**Problem requirements**
Write out the listing beneath this instruction in its entirety, exactly as it reads.

**Supplied data**
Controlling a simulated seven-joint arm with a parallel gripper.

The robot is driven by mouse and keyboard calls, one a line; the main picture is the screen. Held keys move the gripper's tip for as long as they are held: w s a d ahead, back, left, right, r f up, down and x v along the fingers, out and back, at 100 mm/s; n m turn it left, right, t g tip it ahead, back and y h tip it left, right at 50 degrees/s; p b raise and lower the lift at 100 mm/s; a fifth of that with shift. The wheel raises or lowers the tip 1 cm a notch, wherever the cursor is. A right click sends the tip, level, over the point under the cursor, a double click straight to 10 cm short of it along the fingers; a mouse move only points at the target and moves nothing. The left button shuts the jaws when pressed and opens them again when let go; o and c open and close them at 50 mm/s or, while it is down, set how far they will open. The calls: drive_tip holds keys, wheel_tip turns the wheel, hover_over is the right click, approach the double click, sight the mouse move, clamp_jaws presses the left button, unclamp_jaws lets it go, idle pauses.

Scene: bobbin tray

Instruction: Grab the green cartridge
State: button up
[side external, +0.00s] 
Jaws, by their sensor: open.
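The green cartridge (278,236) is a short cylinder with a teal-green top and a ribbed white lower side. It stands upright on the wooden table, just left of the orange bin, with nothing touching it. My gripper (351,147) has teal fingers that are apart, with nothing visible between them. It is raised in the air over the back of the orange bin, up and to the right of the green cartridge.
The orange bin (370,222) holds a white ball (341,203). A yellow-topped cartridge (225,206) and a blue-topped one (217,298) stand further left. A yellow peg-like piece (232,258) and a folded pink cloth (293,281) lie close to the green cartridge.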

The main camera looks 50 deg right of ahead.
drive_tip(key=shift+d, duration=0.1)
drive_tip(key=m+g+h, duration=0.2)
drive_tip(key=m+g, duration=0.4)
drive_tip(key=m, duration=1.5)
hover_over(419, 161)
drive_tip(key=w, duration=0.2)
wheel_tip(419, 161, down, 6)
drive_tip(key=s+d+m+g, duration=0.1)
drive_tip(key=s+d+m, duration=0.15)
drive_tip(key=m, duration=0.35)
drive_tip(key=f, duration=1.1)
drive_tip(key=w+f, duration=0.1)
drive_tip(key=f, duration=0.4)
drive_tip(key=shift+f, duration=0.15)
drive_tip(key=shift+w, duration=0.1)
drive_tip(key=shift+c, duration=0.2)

**Final result**
Controlling a simulated seven-joint arm with a parallel gripper.

The robot is driven by mouse and keyboard calls, one a line; the main picture is the screen. Held keys move the gripper's tip for as long as they are held: w s a d ahead, back, left, right, r f up, down and x v along the fingers, out and back, at 100 mm/s; n m turn it left, right, t g tip it ahead, back and y h tip it left, right at 50 degrees/s; p b raise and lower the lift at 100 mm/s; a fifth of that with shift. The wheel raises or lowers the tip 1 cm a notch, wherever the cursor is. A right click sends the tip, level, over the point under the cursor, a double click straight to 10 cm short of it along the fingers; a mouse move only points at the target and moves nothing. The left button shuts the jaws when pressed and opens them again when let go; o and c open and close them at 50 mm/s or, while it is down, set how far they will open. The calls: drive_tip holds keys, wheel_tip turns the wheel, hover_over is the right click, approach the double click, sight the mouse move, clamp_jaws presses the left button, unclamp_jaws lets it go, idle pauses.

Scene: bobbin tray

Instruction: Grab the green cartridge
State: button up
[side external, +0.00s] 
Jaws, by their sensor: open.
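The green cartridge (278,236) is a short cylinder with a teal-green top and a ribbed white lower side. It stands upright on the wooden table, just left of the orange bin, with nothing touching it. My gripper (351,147) has teal fingers that are apart, with nothing visible between them. It is raised in the air over the back of the orange bin, up and to the right of the green cartridge.
The orange bin (370,222) holds a white ball (341,203). A yellow-topped cartridge (225,206) and a blue-topped one (217,298) stand further left. A yellow peg-like piece (232,258) and a folded pink cloth (293,281) lie close to the green cartridge.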

The main camera looks 50 deg right of ahead.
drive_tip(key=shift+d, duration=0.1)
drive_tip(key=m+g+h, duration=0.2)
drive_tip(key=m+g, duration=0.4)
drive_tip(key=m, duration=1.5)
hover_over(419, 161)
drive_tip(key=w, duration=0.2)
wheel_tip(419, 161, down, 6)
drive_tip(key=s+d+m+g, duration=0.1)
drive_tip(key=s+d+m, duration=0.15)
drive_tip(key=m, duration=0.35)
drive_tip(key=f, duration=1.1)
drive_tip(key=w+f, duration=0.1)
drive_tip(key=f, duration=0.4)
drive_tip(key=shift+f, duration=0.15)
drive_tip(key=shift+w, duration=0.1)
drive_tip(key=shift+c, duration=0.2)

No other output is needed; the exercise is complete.